Wherever the word "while" turns up in a line of the entries, copy that line.
---- Provided records
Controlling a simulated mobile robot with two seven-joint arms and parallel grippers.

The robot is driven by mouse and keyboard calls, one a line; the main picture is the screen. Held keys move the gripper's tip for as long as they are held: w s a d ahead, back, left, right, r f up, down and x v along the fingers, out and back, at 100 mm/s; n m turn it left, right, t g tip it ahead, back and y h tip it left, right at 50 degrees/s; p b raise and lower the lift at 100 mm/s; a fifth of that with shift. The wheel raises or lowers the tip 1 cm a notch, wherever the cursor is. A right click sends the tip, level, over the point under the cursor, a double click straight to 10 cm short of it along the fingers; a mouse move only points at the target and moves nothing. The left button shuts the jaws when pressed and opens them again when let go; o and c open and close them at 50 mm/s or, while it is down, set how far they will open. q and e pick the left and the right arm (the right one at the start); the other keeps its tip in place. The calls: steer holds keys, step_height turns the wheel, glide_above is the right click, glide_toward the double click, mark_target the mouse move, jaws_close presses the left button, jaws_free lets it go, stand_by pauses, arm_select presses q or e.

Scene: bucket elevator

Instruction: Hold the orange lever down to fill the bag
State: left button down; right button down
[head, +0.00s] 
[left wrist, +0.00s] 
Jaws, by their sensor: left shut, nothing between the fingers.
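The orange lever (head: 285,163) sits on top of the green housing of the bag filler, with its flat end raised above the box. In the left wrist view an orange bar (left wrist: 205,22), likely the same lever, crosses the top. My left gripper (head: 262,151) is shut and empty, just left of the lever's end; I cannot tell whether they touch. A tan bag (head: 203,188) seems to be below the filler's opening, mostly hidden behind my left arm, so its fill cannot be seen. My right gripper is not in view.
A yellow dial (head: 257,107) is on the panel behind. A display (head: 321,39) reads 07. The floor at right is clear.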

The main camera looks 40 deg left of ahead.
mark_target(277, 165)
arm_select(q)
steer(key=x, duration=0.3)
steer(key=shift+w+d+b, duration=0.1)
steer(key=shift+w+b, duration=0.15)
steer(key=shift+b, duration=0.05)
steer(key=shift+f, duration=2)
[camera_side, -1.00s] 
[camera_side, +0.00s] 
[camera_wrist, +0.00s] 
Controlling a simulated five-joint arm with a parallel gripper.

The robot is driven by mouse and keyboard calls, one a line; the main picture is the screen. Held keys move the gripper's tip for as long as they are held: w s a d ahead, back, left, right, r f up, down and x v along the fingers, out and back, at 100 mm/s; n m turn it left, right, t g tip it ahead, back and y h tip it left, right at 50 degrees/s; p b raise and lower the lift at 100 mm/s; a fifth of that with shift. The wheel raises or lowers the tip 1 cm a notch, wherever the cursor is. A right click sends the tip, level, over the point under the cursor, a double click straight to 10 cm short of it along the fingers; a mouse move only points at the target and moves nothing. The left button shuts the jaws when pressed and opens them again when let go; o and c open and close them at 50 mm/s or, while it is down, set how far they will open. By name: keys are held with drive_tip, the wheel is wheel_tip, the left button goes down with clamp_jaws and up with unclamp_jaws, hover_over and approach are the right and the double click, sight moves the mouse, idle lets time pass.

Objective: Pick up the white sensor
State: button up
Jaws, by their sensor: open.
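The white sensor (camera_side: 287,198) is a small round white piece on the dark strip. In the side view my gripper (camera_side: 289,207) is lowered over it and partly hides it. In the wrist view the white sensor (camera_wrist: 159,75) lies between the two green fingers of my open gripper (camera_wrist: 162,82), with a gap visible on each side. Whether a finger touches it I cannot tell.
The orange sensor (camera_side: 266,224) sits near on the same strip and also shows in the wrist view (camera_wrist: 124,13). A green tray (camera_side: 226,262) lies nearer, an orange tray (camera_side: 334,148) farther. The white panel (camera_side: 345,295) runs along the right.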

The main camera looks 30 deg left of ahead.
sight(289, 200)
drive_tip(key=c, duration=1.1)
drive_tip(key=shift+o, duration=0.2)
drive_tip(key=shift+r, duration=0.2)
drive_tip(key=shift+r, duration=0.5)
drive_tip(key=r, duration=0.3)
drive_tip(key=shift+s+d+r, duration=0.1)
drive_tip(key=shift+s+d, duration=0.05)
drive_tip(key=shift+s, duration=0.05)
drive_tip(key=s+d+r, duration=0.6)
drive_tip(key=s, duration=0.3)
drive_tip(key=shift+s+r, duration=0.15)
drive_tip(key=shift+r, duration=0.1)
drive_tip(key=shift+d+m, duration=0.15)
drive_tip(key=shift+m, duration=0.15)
--------
Finished task =
The robot is driven by mouse and keyboard calls, one a line; the main picture is the screen. Held keys move the gripper's tip for as long as they are held: w s a d ahead, back, left, right, r f up, down and x v along the fingers, out and back, at 100 mm/s; n m turn it left, right, t g tip it ahead, back and y h tip it left, right at 50 degrees/s; p b raise and lower the lift at 100 mm/s; a fifth of that with shift. The wheel raises or lowers the tip 1 cm a notch, wherever the cursor is. A right click sends the tip, level, over the point under the cursor, a double click straight to 10 cm short of it along the fingers; a mouse move only points at the target and moves nothing. The left button shuts the jaws when pressed and opens them again when let go; o and c open and close them at 50 mm/s or, while it is down, set how far they will open. q and e pick the left and the right arm (the right one at the start); the other keeps its tip in place. The calls: steer holds keys, step_height turns the wheel, glide_above is the right click, glide_toward the double click, mark_target the mouse move, jaws_close presses the left button, jaws_free lets it go, stand_by pauses, arm_select presses q or e.
The robot is driven by mouse and keyboard calls, one a line; the main picture is the screen. Held keys move the gripper's tip for as long as they are held: w s a d ahead, back, left, right, r f up, down and x v along the fingers, out and back, at 100 mm/s; n m turn it left, right, t g tip it ahead, back and y h tip it left, right at 50 degrees/s; p b raise and lower the lift at 100 mm/s; a fifth of that with shift. The wheel raises or lowers the tip 1 cm a notch, wherever the cursor is. A right click sends the tip, level, over the point under the cursor, a double click straight to 10 cm short of it along the fingers; a mouse move only points at the target and moves nothing. The left button shuts the jaws when pressed and opens them again when let go; o and c open and close them at 50 mm/s or, while it is down, set how far they will open. By name: keys are held with drive_tip, the wheel is wheel_tip, the left button goes down with clamp_jaws and up with unclamp_jaws, hover_over and approach are the right and the double click, sight moves the mouse, idle lets time pass.

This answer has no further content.